* begin DATA SUPPLIED *

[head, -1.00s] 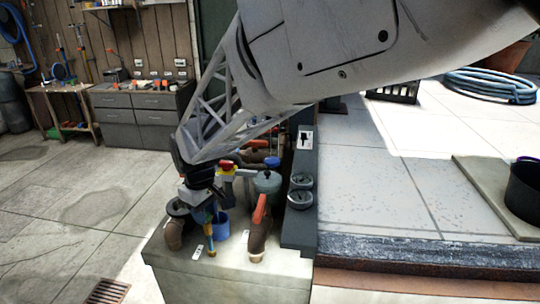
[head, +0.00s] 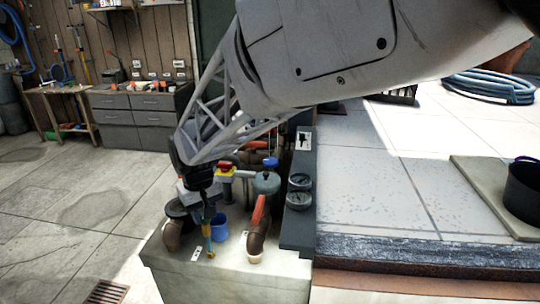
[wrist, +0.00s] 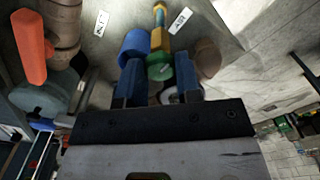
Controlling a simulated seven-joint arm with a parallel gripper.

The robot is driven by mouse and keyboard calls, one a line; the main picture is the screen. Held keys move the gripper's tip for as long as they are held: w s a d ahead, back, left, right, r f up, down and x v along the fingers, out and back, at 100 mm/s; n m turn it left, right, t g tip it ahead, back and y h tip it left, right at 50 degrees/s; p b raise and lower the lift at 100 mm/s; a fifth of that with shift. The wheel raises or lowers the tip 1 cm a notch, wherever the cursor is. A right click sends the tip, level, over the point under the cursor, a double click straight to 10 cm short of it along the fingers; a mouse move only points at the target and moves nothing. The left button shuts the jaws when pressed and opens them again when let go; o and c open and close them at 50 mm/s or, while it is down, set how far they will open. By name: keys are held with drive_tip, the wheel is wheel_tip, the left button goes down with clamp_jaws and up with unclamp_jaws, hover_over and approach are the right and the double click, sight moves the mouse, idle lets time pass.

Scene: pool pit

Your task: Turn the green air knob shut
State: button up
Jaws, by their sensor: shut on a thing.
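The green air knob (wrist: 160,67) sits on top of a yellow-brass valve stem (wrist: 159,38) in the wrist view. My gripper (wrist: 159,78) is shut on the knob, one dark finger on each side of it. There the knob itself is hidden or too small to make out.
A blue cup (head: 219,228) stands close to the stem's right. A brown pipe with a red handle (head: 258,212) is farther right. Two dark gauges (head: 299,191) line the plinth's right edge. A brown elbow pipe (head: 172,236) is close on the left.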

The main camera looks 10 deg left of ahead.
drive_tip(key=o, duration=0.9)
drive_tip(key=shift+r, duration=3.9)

* end DATA SUPPLIED *
* begin DATA SUPPLIED *

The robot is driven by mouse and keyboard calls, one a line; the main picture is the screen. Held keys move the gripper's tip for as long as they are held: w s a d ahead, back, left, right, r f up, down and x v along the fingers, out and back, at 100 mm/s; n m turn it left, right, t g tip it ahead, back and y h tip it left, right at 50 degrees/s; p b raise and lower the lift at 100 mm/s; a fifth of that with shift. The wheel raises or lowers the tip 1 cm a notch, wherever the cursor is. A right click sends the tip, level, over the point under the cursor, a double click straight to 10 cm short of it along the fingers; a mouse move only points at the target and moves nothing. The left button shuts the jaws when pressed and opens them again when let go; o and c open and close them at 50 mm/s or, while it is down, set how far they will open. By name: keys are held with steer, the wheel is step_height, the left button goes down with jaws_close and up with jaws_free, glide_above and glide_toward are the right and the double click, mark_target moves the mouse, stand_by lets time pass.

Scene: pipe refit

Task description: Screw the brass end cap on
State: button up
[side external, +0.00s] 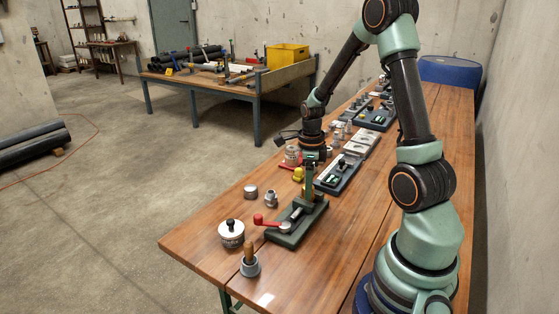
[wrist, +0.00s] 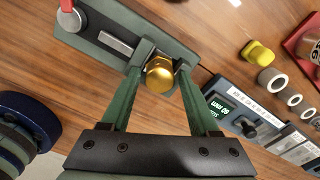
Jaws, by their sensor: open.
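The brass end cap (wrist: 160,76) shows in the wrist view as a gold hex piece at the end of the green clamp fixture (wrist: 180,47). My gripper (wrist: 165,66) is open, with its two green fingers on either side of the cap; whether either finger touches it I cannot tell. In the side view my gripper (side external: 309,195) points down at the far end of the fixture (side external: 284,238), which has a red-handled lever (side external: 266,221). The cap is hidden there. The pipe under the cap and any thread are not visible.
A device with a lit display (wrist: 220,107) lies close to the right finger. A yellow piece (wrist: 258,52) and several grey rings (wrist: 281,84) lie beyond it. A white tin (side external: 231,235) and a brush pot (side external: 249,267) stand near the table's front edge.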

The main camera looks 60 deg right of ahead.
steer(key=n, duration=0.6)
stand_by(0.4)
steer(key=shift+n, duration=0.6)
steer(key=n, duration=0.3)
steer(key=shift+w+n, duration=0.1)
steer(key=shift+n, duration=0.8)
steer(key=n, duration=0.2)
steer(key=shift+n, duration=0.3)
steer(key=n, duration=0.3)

* end DATA SUPPLIED *

▸ **PROBLEM**
Return the material from the line containing "[head, -1.00s]" through the line containing "Controlling a simulated", exactly and in full, but without its pictures.

▸ **CORRECT RESPONSE**
[head, -1.00s] 
[head, +0.00s] 
[wrist, +0.00s] 
Controlling a simulated seven-joint arm with a parallel gripper.

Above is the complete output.